What the task requires: Return each line containing the string "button".

Data lines:
===============

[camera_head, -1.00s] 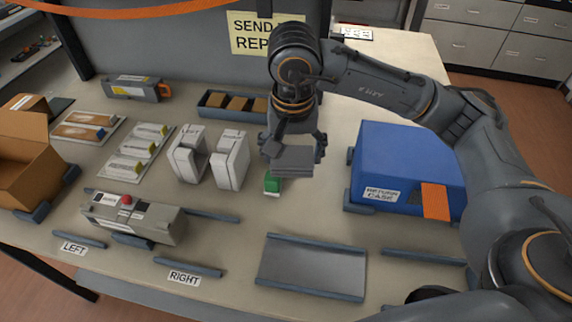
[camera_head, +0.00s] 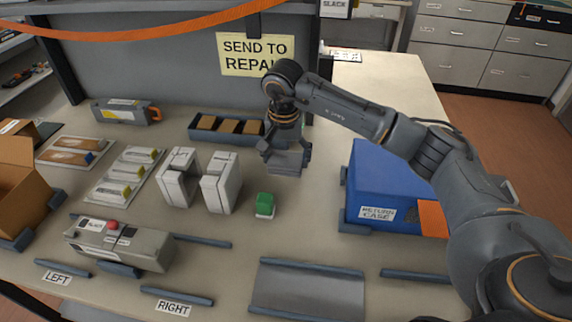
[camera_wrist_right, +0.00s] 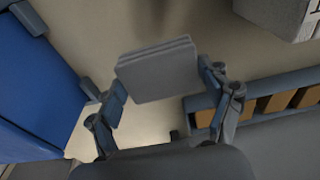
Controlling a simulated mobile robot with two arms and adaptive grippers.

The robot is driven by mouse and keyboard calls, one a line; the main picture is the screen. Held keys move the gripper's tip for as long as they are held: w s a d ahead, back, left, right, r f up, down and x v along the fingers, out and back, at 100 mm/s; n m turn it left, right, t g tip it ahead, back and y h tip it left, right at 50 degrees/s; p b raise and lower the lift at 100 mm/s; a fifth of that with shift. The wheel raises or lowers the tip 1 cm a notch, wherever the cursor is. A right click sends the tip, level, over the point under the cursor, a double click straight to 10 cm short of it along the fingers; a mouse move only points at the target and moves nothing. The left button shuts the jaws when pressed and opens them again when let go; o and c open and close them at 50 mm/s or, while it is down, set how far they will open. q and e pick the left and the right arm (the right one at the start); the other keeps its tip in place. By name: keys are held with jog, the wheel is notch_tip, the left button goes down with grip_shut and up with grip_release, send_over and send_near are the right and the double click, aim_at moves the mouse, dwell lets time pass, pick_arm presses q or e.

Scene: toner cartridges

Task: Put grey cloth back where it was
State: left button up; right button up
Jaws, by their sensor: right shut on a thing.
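The grey cloth (camera_wrist_right: 160,75) is a folded, flat grey block between the fingers of my right gripper (camera_wrist_right: 160,88) in the right wrist view. In the head view my right gripper (camera_head: 285,162) is shut on the cloth (camera_head: 286,160), held above the table (camera_head: 318,215). It is behind the green-topped item and right of the dark tray. My left gripper is not in view.
A blue return case (camera_head: 385,180) stands to the right. The dark tray (camera_head: 200,133) with several brown blocks is at the back. White upright cartridges (camera_head: 221,182) and a green-topped item (camera_head: 265,204) stand in the middle. A grey sloped holder (camera_head: 308,290) is in front.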

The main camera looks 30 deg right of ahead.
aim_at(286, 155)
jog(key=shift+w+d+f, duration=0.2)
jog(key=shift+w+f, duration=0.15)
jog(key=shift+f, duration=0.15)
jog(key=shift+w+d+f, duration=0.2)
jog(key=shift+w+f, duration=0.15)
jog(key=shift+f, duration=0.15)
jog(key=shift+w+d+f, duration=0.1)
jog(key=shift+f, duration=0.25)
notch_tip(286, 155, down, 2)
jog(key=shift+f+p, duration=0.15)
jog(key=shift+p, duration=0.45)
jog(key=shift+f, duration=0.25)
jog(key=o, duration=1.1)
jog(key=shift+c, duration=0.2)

===============

Correct response:
The robot is driven by mouse and keyboard calls, one a line; the main picture is the screen. Held keys move the gripper's tip for as long as they are held: w s a d ahead, back, left, right, r f up, down and x v along the fingers, out and back, at 100 mm/s; n m turn it left, right, t g tip it ahead, back and y h tip it left, right at 50 degrees/s; p b raise and lower the lift at 100 mm/s; a fifth of that with shift. The wheel raises or lowers the tip 1 cm a notch, wherever the cursor is. A right click sends the tip, level, over the point under the cursor, a double click straight to 10 cm short of it along the fingers; a mouse move only points at the target and moves nothing. The left button shuts the jaws when pressed and opens them again when let go; o and c open and close them at 50 mm/s or, while it is down, set how far they will open. q and e pick the left and the right arm (the right one at the start); the other keeps its tip in place. By name: keys are held with jog, the wheel is notch_tip, the left button goes down with grip_shut and up with grip_release, send_over and send_near are the right and the double click, aim_at moves the mouse, dwell lets time pass, pick_arm presses q or e.
State: left button up; right button up

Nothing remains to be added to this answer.